Luck of the draw–from the top left, piel de sapo melon, seedless watermelon, Galia melon and, below, Dino variety. I am trying them all in search of the perfect melon.


I was putting the rush on summer. When the first piel de sapo melons showed up in the market, I bought one. What a disappointment! It, obviously, had been picked too soon, because it was not sweet, not juicy. I chose another, of the same variety, from a different grocery, and, then, yet another. Same result. 

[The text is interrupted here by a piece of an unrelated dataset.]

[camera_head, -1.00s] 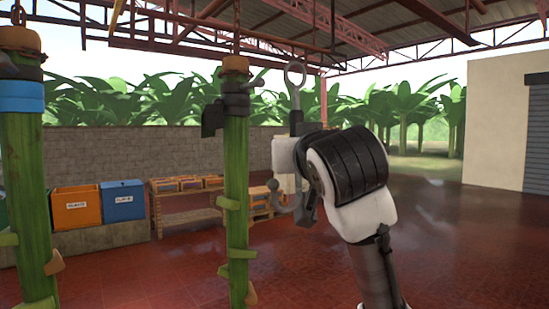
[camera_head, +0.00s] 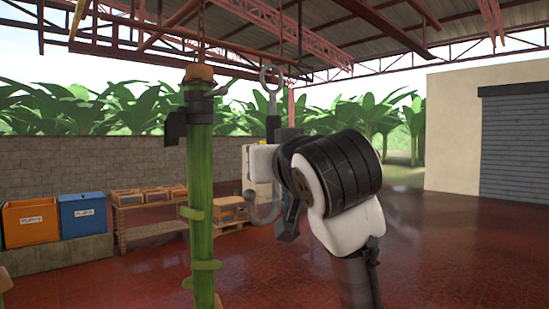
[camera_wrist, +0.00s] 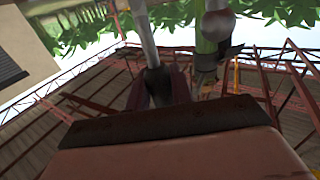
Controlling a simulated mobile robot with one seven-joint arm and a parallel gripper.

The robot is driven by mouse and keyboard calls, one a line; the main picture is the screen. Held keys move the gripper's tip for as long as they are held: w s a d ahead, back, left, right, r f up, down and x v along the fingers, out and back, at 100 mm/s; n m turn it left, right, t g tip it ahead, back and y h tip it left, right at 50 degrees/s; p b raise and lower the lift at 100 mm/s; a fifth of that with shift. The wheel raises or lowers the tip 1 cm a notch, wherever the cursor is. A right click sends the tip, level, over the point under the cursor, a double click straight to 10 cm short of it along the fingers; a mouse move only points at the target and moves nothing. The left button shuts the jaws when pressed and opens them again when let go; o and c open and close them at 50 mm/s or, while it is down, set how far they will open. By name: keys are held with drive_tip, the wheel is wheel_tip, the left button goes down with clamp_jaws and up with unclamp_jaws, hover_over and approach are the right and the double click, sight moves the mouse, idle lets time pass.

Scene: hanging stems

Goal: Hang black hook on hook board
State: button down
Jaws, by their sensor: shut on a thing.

Playing the melon lottery, I was coming up a loser. I feared it was going to be a bad year for melons. Or that I would have to switch allegiance and find a different variety.

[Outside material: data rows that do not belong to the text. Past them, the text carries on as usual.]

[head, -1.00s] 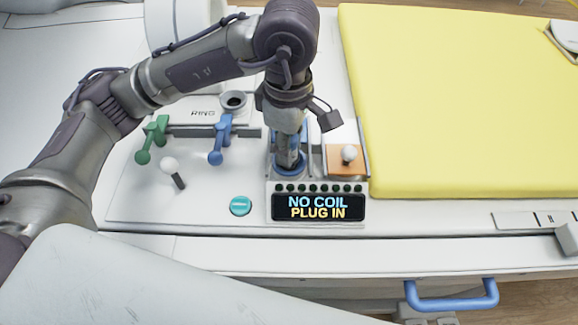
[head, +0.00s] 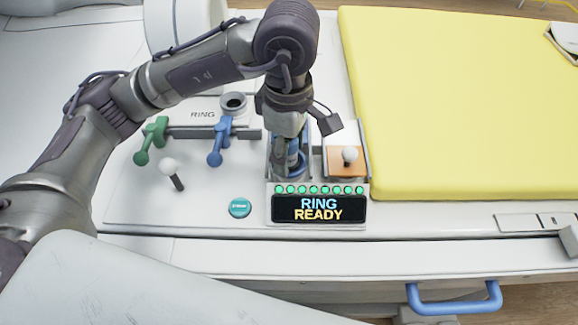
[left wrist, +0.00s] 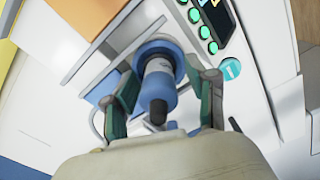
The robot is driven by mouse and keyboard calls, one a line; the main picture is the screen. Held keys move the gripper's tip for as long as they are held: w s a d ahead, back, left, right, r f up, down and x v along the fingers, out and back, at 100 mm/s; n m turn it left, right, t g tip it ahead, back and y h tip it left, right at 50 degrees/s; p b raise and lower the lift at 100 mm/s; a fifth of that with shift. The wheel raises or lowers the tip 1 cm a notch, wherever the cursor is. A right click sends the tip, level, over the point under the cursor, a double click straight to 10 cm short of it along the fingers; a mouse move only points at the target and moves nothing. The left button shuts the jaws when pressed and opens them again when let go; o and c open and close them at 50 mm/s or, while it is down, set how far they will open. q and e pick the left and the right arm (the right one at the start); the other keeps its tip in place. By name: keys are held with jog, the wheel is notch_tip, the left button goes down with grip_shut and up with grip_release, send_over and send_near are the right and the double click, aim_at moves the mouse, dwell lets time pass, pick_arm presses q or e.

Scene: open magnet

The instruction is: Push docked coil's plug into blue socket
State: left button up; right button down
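The blue plug (left wrist: 158,88) sits upright in the blue ring-shaped socket (left wrist: 158,52) in the left wrist view, with a white band between them and a dark end facing the camera. In the head view the plug (head: 295,160) is partly hidden by my left gripper (head: 288,158). The gripper points down around it. In the left wrist view the two fingers of the left gripper (left wrist: 165,88) stand on either side of the plug with gaps, so it is open. The display (head: 320,209) reads "RING READY" under a row of lit green lights. My right gripper is not in view.
Left of the socket are a green lever (head: 151,140), a blue lever (head: 220,140), a white-knobbed stick (head: 171,172) and a teal button (head: 240,207). An orange pad with a white knob (head: 349,155) stands close on the right, beside the yellow mat (head: 450,100).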

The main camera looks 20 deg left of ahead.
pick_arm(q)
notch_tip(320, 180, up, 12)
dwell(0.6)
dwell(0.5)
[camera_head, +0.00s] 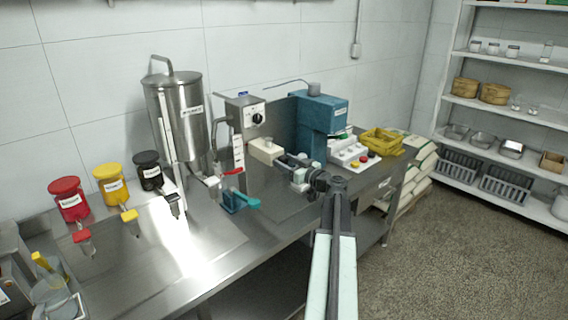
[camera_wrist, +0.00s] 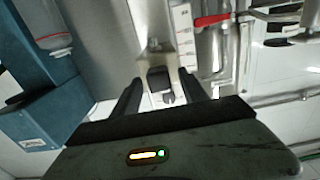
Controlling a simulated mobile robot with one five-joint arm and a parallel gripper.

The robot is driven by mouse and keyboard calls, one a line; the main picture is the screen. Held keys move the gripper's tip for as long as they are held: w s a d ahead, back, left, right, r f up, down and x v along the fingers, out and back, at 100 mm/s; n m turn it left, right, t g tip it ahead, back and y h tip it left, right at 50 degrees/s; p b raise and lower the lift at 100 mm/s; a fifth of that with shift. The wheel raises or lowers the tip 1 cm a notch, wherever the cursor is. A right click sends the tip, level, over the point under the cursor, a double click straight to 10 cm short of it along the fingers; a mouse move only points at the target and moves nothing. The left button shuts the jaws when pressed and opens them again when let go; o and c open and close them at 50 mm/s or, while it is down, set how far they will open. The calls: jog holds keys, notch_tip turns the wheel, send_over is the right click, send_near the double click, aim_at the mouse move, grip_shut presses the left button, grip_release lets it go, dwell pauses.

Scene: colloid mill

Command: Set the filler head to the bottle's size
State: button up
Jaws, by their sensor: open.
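The filler column stands in the middle of the bench, with a white labelled scale (camera_head: 238,152) on its front. A cream block (camera_head: 265,150), apparently the filler head, juts out beside it. My gripper (camera_head: 283,160) is close to this block. In the wrist view my gripper (camera_wrist: 160,80) is open, its dark fingers on either side of a small black knob (camera_wrist: 158,77). Contact cannot be told. The scale (camera_wrist: 183,38) also shows there, with a red handle (camera_wrist: 212,19) beside it. I cannot clearly identify the bottle; a clear vessel (camera_wrist: 52,38) shows at left.
A steel hopper (camera_head: 178,110) stands left of the column and a blue machine (camera_head: 320,115) right. A teal-handled clamp (camera_head: 240,200) sits near the bench front. Red, yellow and black dispensers line the left; a yellow basket (camera_head: 381,142) is at right. Floor at right is clear.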

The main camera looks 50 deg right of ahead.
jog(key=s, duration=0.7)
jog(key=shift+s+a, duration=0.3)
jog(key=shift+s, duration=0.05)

Finally, by mid-June, came the sweet melons that I craved. By then, I had experimented with other melon varieties as well as watermelon, which matures earlier than most melons. 

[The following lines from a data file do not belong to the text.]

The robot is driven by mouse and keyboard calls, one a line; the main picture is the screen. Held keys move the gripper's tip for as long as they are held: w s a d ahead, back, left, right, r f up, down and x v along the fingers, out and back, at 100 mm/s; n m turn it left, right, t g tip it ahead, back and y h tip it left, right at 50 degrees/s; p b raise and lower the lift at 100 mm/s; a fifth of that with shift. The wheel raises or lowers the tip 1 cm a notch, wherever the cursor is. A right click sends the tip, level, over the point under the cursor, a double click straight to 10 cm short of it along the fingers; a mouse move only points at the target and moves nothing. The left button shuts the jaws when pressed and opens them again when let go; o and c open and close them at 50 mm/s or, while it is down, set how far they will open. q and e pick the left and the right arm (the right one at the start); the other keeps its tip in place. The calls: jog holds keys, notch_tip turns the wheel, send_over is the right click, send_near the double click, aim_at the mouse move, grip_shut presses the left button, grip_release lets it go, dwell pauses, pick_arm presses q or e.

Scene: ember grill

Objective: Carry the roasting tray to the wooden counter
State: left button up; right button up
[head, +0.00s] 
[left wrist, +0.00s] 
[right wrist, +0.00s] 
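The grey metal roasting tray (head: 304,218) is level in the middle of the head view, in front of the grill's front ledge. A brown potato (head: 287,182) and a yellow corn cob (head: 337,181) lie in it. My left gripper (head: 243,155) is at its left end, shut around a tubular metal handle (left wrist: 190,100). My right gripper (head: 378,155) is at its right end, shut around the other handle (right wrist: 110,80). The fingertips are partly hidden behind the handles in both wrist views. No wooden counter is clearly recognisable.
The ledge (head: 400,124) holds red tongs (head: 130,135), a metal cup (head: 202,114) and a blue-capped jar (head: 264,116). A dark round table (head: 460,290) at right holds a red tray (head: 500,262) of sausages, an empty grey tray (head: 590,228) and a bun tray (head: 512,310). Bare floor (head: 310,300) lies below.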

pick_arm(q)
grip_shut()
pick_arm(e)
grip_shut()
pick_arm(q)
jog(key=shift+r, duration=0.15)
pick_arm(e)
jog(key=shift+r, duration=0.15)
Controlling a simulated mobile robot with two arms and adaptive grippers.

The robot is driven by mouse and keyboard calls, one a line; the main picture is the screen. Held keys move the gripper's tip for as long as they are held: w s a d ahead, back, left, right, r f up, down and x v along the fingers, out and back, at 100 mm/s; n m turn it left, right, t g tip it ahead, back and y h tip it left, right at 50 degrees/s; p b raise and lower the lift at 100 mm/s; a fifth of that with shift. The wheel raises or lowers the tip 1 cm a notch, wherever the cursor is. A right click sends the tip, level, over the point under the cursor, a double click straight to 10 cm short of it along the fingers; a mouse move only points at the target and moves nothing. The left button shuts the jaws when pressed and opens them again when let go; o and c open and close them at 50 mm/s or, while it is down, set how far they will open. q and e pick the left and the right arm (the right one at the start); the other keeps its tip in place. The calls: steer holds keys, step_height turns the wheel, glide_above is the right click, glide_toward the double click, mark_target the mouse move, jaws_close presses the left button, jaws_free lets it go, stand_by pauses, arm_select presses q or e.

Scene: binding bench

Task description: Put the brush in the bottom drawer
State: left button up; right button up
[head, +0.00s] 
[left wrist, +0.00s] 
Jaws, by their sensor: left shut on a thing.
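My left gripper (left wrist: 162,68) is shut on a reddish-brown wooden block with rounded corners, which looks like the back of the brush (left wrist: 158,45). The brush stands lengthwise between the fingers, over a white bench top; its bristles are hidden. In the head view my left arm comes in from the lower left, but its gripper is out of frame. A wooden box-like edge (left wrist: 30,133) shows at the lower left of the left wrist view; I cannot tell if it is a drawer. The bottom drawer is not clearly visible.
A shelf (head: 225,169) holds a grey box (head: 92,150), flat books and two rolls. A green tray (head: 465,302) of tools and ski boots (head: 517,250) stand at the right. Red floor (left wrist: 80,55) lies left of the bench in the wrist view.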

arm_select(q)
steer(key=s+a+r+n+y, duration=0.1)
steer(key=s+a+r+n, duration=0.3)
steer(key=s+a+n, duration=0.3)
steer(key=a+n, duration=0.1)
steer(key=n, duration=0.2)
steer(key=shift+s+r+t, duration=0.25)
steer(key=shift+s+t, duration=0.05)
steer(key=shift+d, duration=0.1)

How to increase your luck of the draw when it comes to melons? In the case of the piel de sapo variety, don’t even roll the dice before the holiday of Corpus Christi (this year, that was June 16). 

Piel de sapo means “toad skin.”

This Spanish melon variety is extensively grown in La Mancha (central Spain) and exported to all of Europe. (In the U.S. it’s grown in California and Arizona and known as the “Santa Claus melon,” because its long-keeping qualities make it available for Christmas.) 

Unlike cantaloupe or Galia melons, the piel de sapo (the name means “toad skin,” for its rough green rind) has no fragrance, even when fully ripe. The sniff test will not distinguish a mature melon from an unripe one.

This variety is ovoid, football shaped, and often very large. Choose a melon that feels heavy for its size.  The skin should be dark green, striped or mottled with yellow.  

The best indicators of ripeness are a slight “give” when pressed on the blossom end and a yellow splotch (not white or pale green) on the side of the melon that rested on the ground. 

Once opened, the flesh is pale green to yellow in color. It should be crisp in texture, but juicy and very sweet. While it may look somewhat like Honeydew melon, its flavor is more complex and, when fully ripe, extraordinarily sweet.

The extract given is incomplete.